Santacruz Silver Mining: Leveraged to Rising Silver Prices with Deleveraged Balance Sheet

Santacruz Silver has strengthened its balance sheet, cut costs and positioned for growth, offering investors leverage to an increasingly bullish silver macro story.
- Santacruz Mining reported impressive financial results for the third quarter of 2024, generating $78 million in revenue and $16 million in EBITDA
- The company's balance sheet is in good shape following the successful restructuring of its agreement with commodities trading firm Glencore. As a result of this transaction, Santacruz's only remaining debt is a $40 million payment owed to Glencore, which is not due until November 2025.
- Santacruz has implemented a range of initiatives to optimize its mining operations in Mexico and Bolivia, resulting in meaningful improvements in efficiency and lower production costs including changes to ore blending processes to boost silver recoveries, investments in new mining equipment to enhance productivity, and synergies between different mine sites.
- The company has a clear path to organic production growth in the near-term without requiring significant capital outlays: restarting the past-producing Soracaya silver mine in Bolivia and constructing a new mill at the San Lucas process ore on site.
- CEO Arturo Prestamo believes the current silver price around $20/oz is a "solid floor" and expects the supply/demand balance to remain tight for the foreseeable future, supporting even higher prices ahead.
Santacruz Silver Mining, a mid-tier silver producer with assets in Mexico and Bolivia, is positioning itself for growth after significantly strengthening its balance sheet in 2024. In a recent interview, CEO Arturo Préstamo Elizondo provided an update on the company's Q3 results, debt profile, operational improvements, and outlook for the silver market. For investors seeking exposure to silver, Santacruz offers an attractive proposition based on its improved financials, organic growth prospects, and leverage to rising silver prices.
Strengthened Financial Position
One of the key developments for Santacruz in 2024 was the successful restructuring of its agreement with commodities giant Glencore. This transaction allowed Santacruz to retain more cash flow from its Bolivian assets while extending the timeline on its remaining debt obligations. Préstamo explained:
"With the restructuring, we now keep the VAT tax that we are starting to collect, around $58 million, so now those monies are going to be for working capital purposes. We have also eliminated the NSR that was meant to be paid on a yearly basis, which was around $8 million."
The company's only major debt is now a $40 million payment due to Glencore on November 1, 2025 (additionally there is $4M due to Trafigua and being paid monthly over the next 3 years). On the Glencore debt, Préstamo says Santacruz is "in very good shape" to pay, potentially even earlier than next November, if they can secure a discount for early repayment. This deleveraging, combined with strong cash flow generation, has put Santacruz in its best financial position in years, with +$20 million cash in the treasury as of the interview.

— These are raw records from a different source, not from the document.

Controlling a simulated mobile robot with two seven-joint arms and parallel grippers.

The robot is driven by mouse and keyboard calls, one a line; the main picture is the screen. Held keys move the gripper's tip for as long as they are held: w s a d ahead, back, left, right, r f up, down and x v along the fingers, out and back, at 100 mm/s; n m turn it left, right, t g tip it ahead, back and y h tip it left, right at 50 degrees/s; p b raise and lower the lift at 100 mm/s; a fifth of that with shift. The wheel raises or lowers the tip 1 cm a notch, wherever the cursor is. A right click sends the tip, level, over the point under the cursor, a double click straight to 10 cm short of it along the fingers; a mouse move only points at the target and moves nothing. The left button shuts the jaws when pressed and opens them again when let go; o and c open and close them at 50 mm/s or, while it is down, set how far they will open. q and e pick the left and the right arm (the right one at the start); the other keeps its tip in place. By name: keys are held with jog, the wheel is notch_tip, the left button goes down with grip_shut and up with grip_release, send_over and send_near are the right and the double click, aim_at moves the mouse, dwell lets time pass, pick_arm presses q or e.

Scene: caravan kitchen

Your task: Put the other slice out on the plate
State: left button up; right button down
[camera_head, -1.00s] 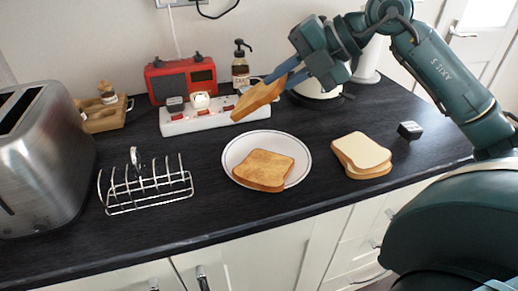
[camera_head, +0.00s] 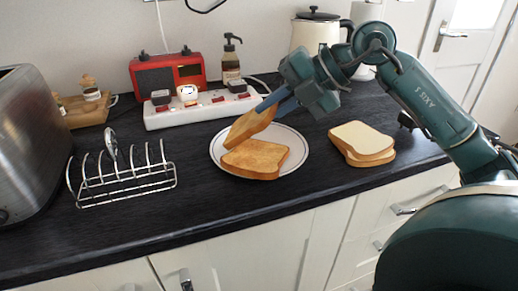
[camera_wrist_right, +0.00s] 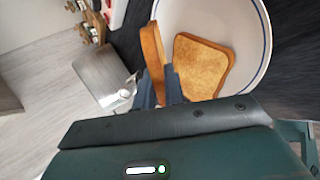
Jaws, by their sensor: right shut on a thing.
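My right gripper (camera_head: 285,103) is shut on a toasted slice (camera_head: 247,126) and holds it tilted over the left back part of the white plate (camera_head: 294,133). The held slice (camera_wrist_right: 152,54) also shows edge-on between the fingers in the right wrist view. Another toasted slice (camera_head: 255,159) lies flat on the plate, just below the held one; I cannot tell whether the two touch. In the right wrist view the flat slice (camera_wrist_right: 201,66) lies beside the held one on the plate (camera_wrist_right: 247,30). My left gripper is not in view.
Two stacked pale bread slices (camera_head: 361,138) lie right of the plate. An empty wire toast rack (camera_head: 124,181) and a steel toaster (camera_head: 32,135) stand at left. A power strip (camera_head: 200,110), red radio (camera_head: 167,74), brown bottle (camera_head: 231,62) and cream kettle (camera_head: 314,34) stand behind.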

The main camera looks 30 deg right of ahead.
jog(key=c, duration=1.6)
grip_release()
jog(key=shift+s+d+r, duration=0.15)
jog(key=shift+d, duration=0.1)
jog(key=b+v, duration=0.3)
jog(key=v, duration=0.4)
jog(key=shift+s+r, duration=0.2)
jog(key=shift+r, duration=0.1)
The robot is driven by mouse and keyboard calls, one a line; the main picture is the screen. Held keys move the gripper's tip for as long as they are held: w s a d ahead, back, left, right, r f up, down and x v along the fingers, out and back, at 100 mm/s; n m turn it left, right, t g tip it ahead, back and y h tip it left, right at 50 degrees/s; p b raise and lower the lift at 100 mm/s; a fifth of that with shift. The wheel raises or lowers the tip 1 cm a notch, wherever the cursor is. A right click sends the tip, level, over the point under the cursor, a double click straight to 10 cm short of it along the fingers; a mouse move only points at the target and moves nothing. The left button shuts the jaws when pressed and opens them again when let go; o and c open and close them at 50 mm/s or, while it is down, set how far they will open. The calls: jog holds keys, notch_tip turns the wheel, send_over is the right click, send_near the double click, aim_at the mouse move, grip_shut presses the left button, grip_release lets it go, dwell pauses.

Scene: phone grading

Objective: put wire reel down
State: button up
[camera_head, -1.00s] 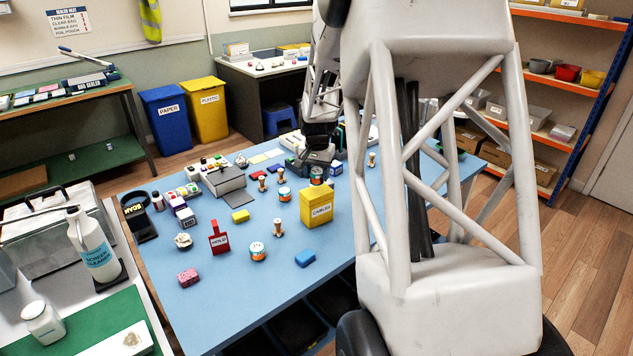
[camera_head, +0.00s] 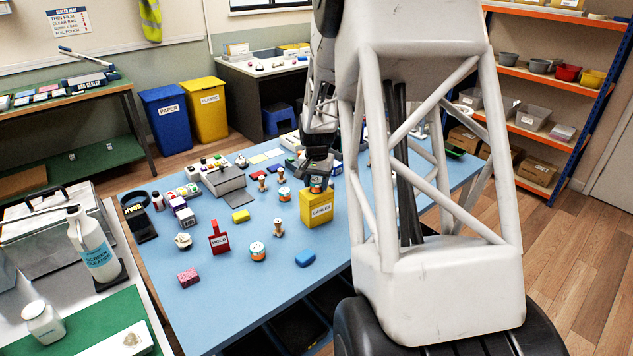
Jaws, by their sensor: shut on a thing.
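My gripper (camera_head: 317,174) is shut on a wire reel (camera_head: 317,184), a small round thing with orange and teal bands. The reel shows right at the top edge of the yellow box labelled "CABLES" (camera_head: 317,211); whether it is above the box's opening, touching it or just behind it I cannot tell. My fingers cover the reel's upper part. Two similar reels stand on the blue table: one (camera_head: 283,195) left of the yellow box, one (camera_head: 258,252) nearer the front.
A grey box (camera_head: 228,180) stands farther left. The blue table (camera_head: 225,295) is bare towards its front edge.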

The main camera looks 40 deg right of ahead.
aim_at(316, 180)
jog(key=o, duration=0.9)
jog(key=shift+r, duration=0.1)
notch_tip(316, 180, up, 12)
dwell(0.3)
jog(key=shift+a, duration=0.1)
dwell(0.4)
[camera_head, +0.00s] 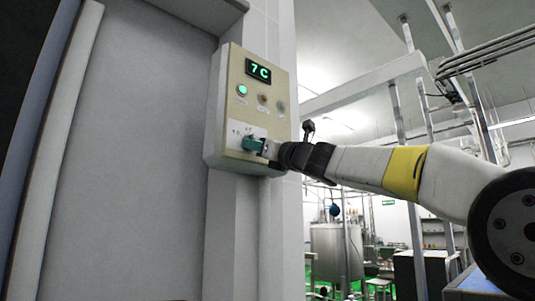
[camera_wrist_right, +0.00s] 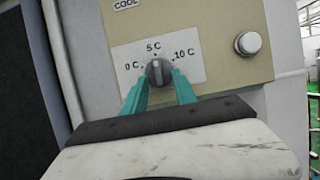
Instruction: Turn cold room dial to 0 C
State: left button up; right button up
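The cold room dial is a small grey knob (camera_wrist_right: 157,72) on a white scale plate (camera_wrist_right: 192,66) marked 0 C, 5 C and 10 C. It is on a cream control box (camera_head: 227,80) on the wall, whose display (camera_head: 259,70) reads 7 C in green. My right gripper (camera_head: 255,145) is at the lower part of the box. In the right wrist view its teal fingers (camera_wrist_right: 160,80) lie on either side of the knob and appear closed on it. The knob's exact pointer direction is hard to read. My left gripper is not in view.
A green lit lamp (camera_head: 242,90) and two other small round fittings are under the display. A silver button (camera_wrist_right: 251,41) is right of the scale. A large grey door (camera_head: 130,150) is on the left. A steel tank (camera_head: 335,250) stands in the background.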

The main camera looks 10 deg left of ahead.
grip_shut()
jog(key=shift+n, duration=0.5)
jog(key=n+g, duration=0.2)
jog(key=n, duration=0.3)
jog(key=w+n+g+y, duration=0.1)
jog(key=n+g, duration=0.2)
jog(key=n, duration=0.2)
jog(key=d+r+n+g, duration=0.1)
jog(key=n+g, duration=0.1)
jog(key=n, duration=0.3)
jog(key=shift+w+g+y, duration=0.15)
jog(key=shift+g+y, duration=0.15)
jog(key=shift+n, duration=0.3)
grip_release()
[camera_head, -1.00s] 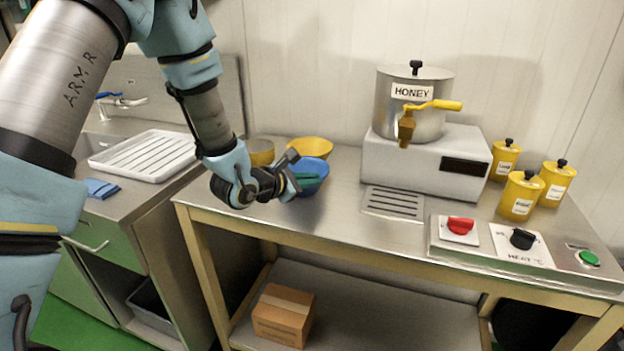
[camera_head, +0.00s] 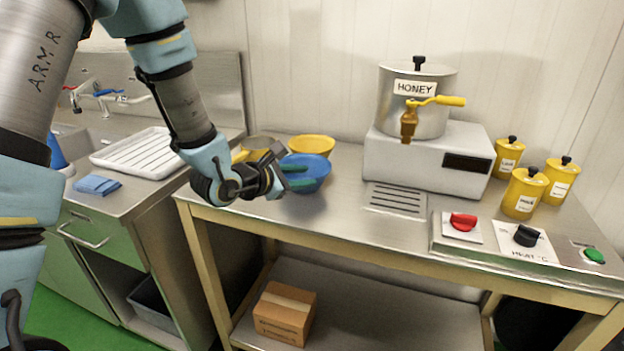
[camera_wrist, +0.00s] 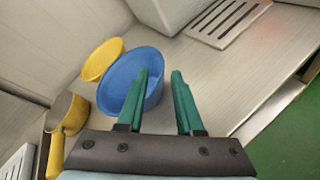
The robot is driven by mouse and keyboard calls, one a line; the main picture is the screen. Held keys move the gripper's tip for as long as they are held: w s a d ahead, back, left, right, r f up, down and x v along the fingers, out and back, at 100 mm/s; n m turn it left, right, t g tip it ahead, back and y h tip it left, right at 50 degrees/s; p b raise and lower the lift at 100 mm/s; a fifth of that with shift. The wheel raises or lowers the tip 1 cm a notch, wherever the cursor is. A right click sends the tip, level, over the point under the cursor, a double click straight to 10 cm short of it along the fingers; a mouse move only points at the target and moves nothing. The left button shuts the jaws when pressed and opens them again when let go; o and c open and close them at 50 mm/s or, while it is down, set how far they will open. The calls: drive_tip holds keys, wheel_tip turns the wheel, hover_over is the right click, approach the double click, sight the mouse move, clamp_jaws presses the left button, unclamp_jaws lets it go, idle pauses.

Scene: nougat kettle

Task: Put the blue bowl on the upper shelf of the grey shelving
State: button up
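The blue bowl (camera_head: 317,171) stands on the steel worktop, in front of a yellow bowl. It also shows in the wrist view (camera_wrist: 123,82), left of centre. My gripper (camera_head: 299,176) is beside the bowl at its left and near side in the head view. Its two green fingers are apart, with nothing clamped between them. In the wrist view my gripper (camera_wrist: 160,75) has its left finger overlapping the bowl and the bowl's right rim showing in the gap. I cannot tell whether a finger touches the bowl. The grey shelving is not in view.
A white draining tray (camera_head: 145,155) lies left. The worktop's (camera_head: 340,205) front middle is clear.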

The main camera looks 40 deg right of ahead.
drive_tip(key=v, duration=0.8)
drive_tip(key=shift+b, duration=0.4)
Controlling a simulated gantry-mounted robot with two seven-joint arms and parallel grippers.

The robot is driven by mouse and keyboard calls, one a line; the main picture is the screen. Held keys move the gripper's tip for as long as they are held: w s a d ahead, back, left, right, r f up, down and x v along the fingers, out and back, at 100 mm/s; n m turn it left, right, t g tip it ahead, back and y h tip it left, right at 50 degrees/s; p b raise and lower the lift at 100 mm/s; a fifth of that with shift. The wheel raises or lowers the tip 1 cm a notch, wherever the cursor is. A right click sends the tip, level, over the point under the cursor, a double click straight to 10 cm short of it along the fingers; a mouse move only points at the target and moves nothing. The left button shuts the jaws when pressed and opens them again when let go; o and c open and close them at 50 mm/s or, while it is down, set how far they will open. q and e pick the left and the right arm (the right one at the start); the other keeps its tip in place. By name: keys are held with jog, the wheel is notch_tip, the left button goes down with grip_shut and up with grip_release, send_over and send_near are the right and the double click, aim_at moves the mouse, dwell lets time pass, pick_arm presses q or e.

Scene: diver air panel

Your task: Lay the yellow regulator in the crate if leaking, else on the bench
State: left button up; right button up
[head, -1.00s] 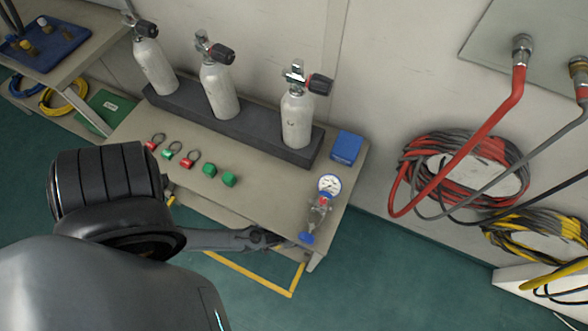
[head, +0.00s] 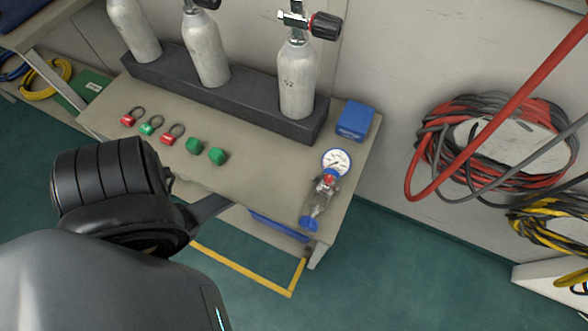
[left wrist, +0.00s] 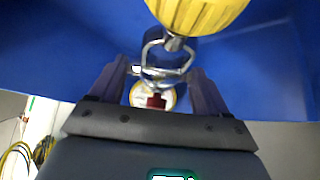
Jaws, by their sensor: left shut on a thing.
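In the left wrist view the yellow regulator shows as a ribbed yellow knob (left wrist: 195,12), a metal yoke and a round yellow-rimmed gauge with a dark red part over it. My left gripper (left wrist: 155,88) is shut on this regulator, its fingers on either side of the metal body. Blue walls of the crate (left wrist: 60,45) surround it; I cannot tell whether it touches the bottom. In the head view a blue strip of the crate (head: 280,225) shows below the front edge of the bench (head: 255,185). My left fingertips and the yellow regulator are hidden there.
A blue-knobbed regulator with a gauge (head: 336,161) lies at the bench's right end, near a blue box (head: 354,121). Grey cylinders stand in a dark rack (head: 235,105) at the back. Red and green caps (head: 172,134) lie at the left. Hoses hang on the right wall.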

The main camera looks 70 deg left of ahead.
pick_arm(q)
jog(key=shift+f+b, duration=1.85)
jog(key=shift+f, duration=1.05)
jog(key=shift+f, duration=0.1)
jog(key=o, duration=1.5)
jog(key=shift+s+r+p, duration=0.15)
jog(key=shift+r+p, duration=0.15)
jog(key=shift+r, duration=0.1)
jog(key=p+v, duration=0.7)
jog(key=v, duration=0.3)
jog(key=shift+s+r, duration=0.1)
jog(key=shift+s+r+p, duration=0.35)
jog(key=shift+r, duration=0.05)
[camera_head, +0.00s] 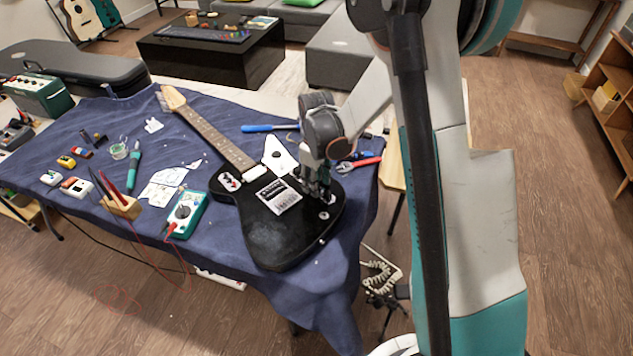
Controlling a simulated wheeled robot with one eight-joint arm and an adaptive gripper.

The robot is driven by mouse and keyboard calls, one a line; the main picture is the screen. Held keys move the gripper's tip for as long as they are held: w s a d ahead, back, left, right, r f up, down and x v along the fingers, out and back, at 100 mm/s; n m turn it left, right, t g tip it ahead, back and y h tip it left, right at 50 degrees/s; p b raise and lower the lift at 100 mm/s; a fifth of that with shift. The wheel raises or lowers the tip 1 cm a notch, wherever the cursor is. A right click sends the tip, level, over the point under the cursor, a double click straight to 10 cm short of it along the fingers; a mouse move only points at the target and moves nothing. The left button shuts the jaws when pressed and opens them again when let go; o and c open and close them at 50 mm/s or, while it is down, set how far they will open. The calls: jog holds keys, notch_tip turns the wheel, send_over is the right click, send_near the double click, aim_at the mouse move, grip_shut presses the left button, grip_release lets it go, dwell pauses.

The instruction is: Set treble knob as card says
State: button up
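A black electric guitar (262,236) lies on the blue cloth of the table, its neck (207,130) pointing to the upper left. A small round knob (324,215) shows near the right edge of the body. My gripper (318,192) points down over the right part of the body, just above that knob. Its fingers are small and dark here, and I cannot tell whether they are open or touch a knob. Any knob under the gripper is hidden.
A teal multimeter (187,214) with red leads lies left of the guitar. Red-handled pliers (358,164) and a blue screwdriver (258,128) lie beyond the body. Paper sheets (163,187) and several small pedals lie further left. My arm covers the right side.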

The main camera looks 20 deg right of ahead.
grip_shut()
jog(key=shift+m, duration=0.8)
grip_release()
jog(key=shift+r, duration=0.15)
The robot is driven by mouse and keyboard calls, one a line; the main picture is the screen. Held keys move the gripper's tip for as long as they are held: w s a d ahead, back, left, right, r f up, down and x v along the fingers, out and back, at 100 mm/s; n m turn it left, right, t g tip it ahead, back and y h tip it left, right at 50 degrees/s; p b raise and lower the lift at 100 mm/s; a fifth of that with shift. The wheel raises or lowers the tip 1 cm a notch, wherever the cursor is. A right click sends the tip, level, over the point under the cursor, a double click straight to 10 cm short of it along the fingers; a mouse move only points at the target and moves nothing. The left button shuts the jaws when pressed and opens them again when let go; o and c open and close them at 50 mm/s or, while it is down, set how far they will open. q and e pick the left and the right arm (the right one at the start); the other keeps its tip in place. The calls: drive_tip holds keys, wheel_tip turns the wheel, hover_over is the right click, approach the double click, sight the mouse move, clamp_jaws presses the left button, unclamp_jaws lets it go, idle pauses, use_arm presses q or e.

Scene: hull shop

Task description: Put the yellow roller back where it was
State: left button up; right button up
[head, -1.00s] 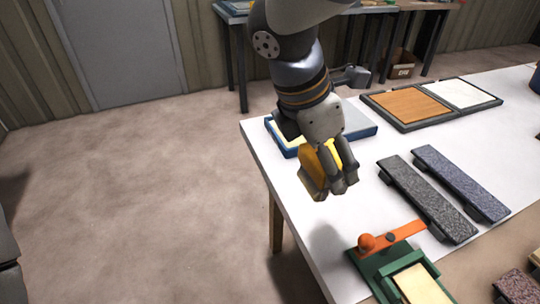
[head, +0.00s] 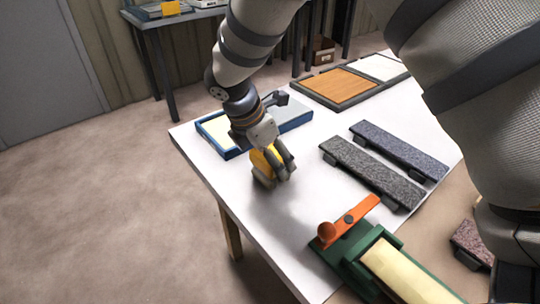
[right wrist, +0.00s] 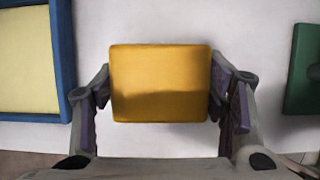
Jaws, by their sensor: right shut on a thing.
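The yellow roller (head: 262,167) shows as a yellow block with a darker side. My right gripper (head: 280,168) is shut on it, with a finger on either side. In the right wrist view the yellow roller (right wrist: 160,84) sits between the two fingers of my right gripper (right wrist: 162,95). It is close above or touching the white table (head: 235,195), near its left edge; I cannot tell which. My left gripper is not in view.
A blue-rimmed tray (head: 219,142) lies just behind the roller. Two speckled grey bars (head: 365,170) (head: 400,150) lie to the right. A green fixture with an orange lever (head: 358,213) stands in front. A board with orange and white panels (head: 337,85) is behind.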

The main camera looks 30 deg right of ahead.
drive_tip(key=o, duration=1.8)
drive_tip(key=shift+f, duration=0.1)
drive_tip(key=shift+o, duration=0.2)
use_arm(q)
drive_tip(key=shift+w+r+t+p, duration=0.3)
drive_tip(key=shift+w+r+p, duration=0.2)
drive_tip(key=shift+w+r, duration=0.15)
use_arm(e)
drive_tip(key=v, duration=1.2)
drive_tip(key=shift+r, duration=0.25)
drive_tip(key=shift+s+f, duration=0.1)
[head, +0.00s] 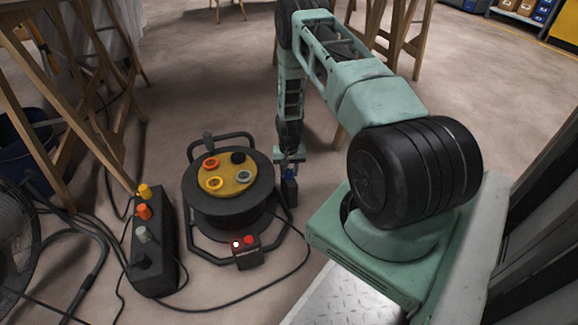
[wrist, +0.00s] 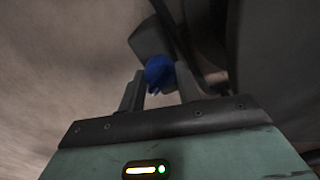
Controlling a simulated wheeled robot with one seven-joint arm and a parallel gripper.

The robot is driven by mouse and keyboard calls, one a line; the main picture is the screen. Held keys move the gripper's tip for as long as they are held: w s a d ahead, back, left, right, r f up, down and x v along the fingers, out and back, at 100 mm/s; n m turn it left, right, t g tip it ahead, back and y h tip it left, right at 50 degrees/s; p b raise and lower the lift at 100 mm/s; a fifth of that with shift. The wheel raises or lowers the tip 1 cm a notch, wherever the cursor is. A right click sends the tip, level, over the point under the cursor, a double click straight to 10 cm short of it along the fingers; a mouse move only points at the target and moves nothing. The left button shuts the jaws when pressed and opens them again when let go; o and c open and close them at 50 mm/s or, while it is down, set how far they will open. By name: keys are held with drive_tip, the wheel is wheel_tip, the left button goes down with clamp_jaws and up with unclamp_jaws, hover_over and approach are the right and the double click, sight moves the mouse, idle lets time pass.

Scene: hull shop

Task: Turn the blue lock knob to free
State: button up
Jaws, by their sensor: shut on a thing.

Operational Improvements Drive Margins
In addition to cleaning up its balance sheet, Santacruz has been laser-focused on optimizing its mining operations to reduce costs and expand margins. These initiatives take many forms, from changing ore blending to increase silver recoveries, to installing new equipment to boost efficiency:
"We're doing certain works and having initiatives across all our mines to achieve better production and lower costs," said Préstamo. "For example, at the Zimapan mine, we have two incline shafts, one of which might be coming into production in a few months time and will allow us to have cost reductions."
"At the Caballo Blanco mine, just changing ore blending is allowing us to recuperate 5% more silver from certain veins. Those are the kind of efficiencies we're working on."
These efforts are paying off, with Caballo Blanco now positioned as Santacruz's lowest cost mine. The company is implementing similar programs across its portfolio and seeing steady improvements in all-in sustaining costs. This focus on operational excellence and cost containment provides significant operating leverage to benefit from higher silver prices.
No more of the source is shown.